L'ancrage de la poésie amazighe dans son contexte socio-culturel n’est pas à démontrer. Cette production, qui s'exprime principalement par le biais de l'oralité, est intimement liée à tous les aspects de la vie collective ainsi qu'aux rassemblements et événements d'une grande portée symbolique. Son caractère mélodieux constitue une marque d'originalité et de distinction, reflétant ses relations avec d'autres formes d'art telles que le chant, la musique et la danse (Bounfour, 1999). Depuis des temps immémoriaux, cette poésie continue d'évoluer tant dans sa forme que dans son contenu, offrant ainsi une multitude de possibilités de réception (Paulette Galand-Pernet, 1998).

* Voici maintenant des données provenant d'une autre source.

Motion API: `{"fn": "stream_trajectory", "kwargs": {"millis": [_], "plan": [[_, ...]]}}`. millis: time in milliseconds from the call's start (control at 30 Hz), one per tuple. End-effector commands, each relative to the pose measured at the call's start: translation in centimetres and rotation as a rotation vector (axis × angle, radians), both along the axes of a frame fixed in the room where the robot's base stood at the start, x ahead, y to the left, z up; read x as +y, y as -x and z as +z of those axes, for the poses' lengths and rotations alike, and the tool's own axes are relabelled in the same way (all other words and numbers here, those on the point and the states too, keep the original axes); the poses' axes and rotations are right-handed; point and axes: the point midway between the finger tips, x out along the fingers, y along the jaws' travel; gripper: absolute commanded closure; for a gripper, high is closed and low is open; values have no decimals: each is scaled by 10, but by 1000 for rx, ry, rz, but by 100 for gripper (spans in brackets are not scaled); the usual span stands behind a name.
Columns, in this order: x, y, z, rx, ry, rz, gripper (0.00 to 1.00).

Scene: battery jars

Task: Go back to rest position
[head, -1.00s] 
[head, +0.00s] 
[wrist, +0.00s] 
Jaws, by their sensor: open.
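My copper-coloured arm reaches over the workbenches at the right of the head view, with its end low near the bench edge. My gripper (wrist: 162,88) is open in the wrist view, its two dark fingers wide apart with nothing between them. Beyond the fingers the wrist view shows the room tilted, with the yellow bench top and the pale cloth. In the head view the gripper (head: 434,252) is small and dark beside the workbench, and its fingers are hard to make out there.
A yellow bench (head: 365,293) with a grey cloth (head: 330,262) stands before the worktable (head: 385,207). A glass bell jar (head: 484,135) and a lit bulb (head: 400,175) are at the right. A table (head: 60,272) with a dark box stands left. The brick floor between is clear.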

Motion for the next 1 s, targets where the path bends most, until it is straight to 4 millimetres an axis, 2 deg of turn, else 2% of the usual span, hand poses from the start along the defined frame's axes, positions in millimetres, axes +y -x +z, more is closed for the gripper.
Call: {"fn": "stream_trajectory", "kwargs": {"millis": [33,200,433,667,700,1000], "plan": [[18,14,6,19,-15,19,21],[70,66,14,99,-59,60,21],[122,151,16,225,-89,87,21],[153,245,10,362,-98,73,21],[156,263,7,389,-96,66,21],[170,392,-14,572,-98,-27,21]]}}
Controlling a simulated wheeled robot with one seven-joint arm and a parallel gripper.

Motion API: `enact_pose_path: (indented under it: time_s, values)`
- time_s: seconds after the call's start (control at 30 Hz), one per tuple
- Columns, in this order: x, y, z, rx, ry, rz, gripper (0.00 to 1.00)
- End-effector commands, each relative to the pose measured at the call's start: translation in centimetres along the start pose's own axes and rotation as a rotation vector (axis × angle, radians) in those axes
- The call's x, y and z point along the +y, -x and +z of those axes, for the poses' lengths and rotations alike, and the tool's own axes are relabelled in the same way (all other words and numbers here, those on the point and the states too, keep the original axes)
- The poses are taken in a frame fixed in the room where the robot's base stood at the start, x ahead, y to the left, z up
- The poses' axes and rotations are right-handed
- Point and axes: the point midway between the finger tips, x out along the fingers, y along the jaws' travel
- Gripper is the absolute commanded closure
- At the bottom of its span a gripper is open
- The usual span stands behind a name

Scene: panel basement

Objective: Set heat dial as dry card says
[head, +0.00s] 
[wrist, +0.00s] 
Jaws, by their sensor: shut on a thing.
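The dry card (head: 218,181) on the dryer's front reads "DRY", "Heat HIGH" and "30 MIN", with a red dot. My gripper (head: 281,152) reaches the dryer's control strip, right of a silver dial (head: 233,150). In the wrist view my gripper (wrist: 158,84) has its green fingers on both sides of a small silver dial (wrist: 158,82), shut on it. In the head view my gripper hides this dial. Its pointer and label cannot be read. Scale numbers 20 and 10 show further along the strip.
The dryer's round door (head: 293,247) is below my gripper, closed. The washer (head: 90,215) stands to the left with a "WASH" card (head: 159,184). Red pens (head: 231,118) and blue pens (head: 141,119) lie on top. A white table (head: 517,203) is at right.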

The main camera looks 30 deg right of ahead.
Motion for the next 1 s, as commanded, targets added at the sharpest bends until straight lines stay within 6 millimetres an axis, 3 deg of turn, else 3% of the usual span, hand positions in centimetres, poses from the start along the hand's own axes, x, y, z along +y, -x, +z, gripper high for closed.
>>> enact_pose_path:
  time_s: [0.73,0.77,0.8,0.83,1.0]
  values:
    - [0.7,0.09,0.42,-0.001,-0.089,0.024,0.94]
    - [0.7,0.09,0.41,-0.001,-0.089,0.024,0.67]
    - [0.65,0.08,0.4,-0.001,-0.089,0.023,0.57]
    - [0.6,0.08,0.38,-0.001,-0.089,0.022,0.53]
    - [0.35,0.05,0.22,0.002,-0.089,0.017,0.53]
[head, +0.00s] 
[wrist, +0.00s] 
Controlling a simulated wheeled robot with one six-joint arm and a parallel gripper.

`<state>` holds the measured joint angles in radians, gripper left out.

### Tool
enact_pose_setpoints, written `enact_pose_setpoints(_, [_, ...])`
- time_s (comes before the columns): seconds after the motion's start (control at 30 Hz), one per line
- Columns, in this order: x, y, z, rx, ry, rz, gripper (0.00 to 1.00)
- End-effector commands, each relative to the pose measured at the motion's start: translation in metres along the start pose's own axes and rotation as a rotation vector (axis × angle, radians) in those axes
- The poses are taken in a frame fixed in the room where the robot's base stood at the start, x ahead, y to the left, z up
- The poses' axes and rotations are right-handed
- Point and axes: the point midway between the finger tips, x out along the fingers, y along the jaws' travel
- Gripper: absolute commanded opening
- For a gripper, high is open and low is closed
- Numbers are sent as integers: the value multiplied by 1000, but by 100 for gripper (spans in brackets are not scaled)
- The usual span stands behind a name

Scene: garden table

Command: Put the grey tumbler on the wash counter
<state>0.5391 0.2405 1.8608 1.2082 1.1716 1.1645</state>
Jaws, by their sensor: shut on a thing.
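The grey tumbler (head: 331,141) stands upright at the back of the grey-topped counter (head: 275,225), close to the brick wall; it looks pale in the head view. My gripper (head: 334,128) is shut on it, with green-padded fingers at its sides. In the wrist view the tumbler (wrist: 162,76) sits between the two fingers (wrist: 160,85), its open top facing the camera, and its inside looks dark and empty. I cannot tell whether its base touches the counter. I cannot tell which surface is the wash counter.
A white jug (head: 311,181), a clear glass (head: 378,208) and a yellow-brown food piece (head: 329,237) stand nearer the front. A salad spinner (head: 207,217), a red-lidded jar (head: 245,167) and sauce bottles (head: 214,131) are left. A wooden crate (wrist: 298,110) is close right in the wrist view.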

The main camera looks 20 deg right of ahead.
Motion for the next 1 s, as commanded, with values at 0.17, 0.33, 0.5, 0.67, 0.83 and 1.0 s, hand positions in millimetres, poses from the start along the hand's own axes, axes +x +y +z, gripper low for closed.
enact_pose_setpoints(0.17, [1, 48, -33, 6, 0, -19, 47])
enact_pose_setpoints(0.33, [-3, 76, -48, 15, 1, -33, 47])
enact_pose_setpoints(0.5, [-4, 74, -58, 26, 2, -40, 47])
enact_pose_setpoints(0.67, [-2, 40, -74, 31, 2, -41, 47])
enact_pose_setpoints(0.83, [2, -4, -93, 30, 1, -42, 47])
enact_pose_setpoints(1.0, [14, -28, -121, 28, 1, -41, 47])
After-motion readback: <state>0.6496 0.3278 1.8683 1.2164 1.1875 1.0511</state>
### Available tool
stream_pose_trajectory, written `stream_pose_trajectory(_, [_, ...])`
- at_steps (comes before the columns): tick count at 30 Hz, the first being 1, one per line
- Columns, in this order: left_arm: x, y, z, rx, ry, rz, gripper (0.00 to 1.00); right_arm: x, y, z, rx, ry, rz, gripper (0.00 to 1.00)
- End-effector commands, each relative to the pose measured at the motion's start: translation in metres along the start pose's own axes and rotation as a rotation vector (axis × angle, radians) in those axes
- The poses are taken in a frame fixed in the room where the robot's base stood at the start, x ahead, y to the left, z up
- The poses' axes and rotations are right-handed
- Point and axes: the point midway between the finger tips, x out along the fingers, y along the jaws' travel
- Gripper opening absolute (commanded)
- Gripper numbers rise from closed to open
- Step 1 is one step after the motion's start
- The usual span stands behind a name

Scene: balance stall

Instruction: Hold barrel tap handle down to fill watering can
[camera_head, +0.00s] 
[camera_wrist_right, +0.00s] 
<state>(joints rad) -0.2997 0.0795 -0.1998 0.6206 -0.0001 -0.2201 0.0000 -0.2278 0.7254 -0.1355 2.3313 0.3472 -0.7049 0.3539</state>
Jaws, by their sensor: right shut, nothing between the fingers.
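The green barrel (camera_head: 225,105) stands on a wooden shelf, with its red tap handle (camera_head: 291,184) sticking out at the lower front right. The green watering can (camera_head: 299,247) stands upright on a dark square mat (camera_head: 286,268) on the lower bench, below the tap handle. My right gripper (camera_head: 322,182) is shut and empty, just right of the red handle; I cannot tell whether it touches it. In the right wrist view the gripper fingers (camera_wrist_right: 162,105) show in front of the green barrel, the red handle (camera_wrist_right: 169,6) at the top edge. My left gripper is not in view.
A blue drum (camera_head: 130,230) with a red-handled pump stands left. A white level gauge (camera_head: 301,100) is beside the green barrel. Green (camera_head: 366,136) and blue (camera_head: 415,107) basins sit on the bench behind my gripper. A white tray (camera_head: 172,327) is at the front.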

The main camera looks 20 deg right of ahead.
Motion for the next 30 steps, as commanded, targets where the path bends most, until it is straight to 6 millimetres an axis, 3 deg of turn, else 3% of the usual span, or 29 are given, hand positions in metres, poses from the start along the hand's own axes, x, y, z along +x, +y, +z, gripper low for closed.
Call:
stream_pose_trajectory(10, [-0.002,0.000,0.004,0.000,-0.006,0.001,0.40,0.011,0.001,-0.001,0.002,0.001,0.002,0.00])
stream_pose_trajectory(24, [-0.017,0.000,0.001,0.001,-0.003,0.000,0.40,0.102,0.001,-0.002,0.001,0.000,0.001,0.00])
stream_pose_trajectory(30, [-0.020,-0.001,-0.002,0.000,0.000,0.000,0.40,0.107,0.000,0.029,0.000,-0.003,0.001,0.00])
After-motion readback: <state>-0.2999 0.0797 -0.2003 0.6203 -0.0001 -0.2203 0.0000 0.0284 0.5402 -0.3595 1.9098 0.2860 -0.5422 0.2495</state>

La composition des poèmes en amazigh s'inscrit dans des conditions particulières de production orale et de réception immédiate. La transmission et la communication, inhérentes à l’oralité, nécessitent une clarté du langage qui privilégie une forme mettant en lumière la fonction phatique du discours, en multipliant les procédés facilitant cette interaction. Par conséquent, l'espace discursif en oralité se distingue par sa richesse et la diversité de ses techniques formelles. La création de la poésie amazighe repose sur un souci pédagogique qui prend en compte les exigences propres à l’oralité.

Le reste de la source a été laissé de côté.